More Smelly Appointments by McDonnell


    As if appointing Fred Malek, Nixon enforcer of anti-Semitism and SEC fine payer for questionable work his firm did for the Connecticut pension fund, to a government “reform commission” wasn’t bad enough, other recent appointments made by Bob McDonnell just keep raising questions about what kind of government he is running.

    Lest you think that Republicans learned something about how bad governance can get when people with conflicts of interest are put in charge of government agencies, forget that idea. After five months McDonnell continues to show that he didn’t learn a thing from the egregious messes created by the Bush administration that were left for President Obama to clean up.

    The latest lousy appointments include Diana Cantor, a former Goldman Sachs vice president to chair the board of trustees of the Virginia Retirement System, just a few months after McDonnell and the General Assembly took more than $620 million in VRS funds and used that to balance the budget.

    Then, there’s McDonnell’s appointment of John Rocovich, a very controversial former rector of the Virginia Tech Board of Visitors to the commission that recommends appointees for the governing boards of all the state’s colleges and universities.

    These two appointments almost reach the level of stench that Malek’s did.

    Diana Cantor, the former head of the state’s college savings plan and wife of none other than Eric Cantor (R-7th), has been named by McDonnell to be chair of the board of trustees of the VRS. What might be wrong with that?
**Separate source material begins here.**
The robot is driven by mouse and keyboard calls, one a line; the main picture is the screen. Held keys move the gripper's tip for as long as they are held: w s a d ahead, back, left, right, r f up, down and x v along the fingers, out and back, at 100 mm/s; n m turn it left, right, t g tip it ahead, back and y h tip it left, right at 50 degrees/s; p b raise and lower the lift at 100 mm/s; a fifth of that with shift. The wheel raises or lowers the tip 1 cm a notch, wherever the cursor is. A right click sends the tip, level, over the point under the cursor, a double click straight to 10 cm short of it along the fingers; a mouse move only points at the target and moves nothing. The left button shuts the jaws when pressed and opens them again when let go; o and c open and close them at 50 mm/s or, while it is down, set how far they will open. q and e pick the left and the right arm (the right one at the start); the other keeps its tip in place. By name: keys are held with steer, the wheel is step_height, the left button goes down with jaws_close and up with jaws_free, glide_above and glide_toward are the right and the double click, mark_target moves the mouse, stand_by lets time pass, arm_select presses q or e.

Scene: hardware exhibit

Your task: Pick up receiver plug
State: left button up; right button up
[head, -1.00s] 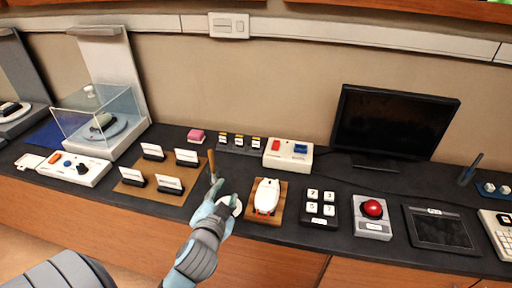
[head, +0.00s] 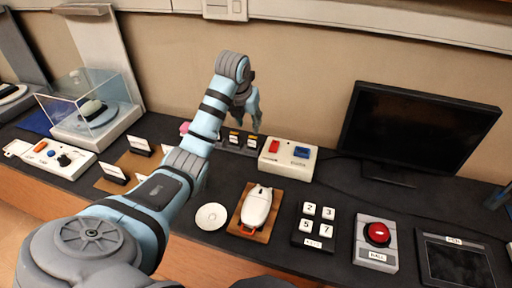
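My left gripper (head: 249,122) is at the back of the counter, pointing down, with its fingers seemingly spread just above or in front of a dark holder (head: 251,152). The holder has a row of small upright pieces with yellow and white on them (head: 234,137). I cannot tell for sure which piece is the receiver plug. No held object shows between the fingers. The gripper and arm hide part of the row's surroundings. A white mouse (head: 256,206) lies on a wooden board nearer the front. My right gripper is out of view.
A white box with red and blue switches (head: 287,159) stands just right of the holder. A monitor (head: 415,133), number-key block (head: 313,227), red button box (head: 376,234) and white disc (head: 211,216) are also on the counter. My left arm covers the left-middle counter.

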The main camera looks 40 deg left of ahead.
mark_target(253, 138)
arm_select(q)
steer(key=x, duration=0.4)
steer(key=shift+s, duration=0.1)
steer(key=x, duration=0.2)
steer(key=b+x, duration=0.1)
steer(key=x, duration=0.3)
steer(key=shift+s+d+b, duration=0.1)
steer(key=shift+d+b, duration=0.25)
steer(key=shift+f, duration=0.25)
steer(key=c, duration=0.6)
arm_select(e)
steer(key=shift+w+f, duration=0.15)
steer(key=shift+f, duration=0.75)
Well, I’m not the only person questioning the ability of a past Goldman executive and a lawyer-investment advisor to make decisions for the VRS, a pension fund that has been known before now as being above politics.

    Republican Edwin T. Burton III, a UVa economics professor and a VRS trustee since 1994, called  Cantor’s appointment a “substantive mistake” by McDonnell, according to the Washington Post. Burton said that Cantor doesn’t have the credentials for overseeing a retirement fund the size and complexity of the VRS.

    Cantor’s background is as a partner in an investment firm operated for two wealthy families and serving as an economic adviser to McDonnell during the gubernatorial transition. That’s about it. Well, there is her position with Goldman when it was a private firm.

    Now, let’s move on to John Rocovich’s appointment to the Virginia Commission on Higher Education Board Appointments. Rocovich will have a say in more than 70 recommendations to the governor of persons to serve on state college and university boards of visitors. The commission was set up during the administration of former Gov. Mark Warner as an attempt to eliminate political partisanship from those board appointments. McDonnell has made sure he named four loyal Republicans to the commission. So much for objectivity.  

    Rocovich has a controversial past. He stirred up all manner of problems when he served as rector of the Virginia Tech board of visitors from 2002-2004.

    Problems began when the board denied the spousal hiring of award-winning English professor Shelli Fowler as part of a recruitment package offered to her partner Karen DePauw, Tech’s vice president and dean for graduate education. Rocovich said that the reason for the denial was that he disapproved of all spousal hires. However, Tech approved spousal hires both before and after the denial of Fowler’s appointment. (Fowler was eventually given a tenured position.)

    Also during Rocovich’s tenure as rector, the board dismantled affirmative action at Tech and stripped protections for gays and lesbians from the university’s nondiscrimination policy. Protests against the actions were so strong that the board reversed itself a month or two later.

    As if resurrecting Rocovich wasn’t bad enough, former attorney general Jerry Kilgore has also been appointed to the Commission on Higher Education Board Appointments. It was during his term as Republican AG that Tech was told that it was violating federal law with its affirmative action policies.

    What might another reason for the Rocovich appointment? Well, according to the Virginia Public Access Project, Rocovich gave $47,000 to McDonnell’s gubernatorial campaign, part of the  $263,364 he has given in recent years to Republican candidates.

    No wonder we have so many problems in American government at every level. As long as money is the grease that allows people to slide into positions of influence, regardless of the conflicts of interest they carry with them, we the people will never be represented in this “representative democracy.” Instead, we have a government that represents the plutocracy.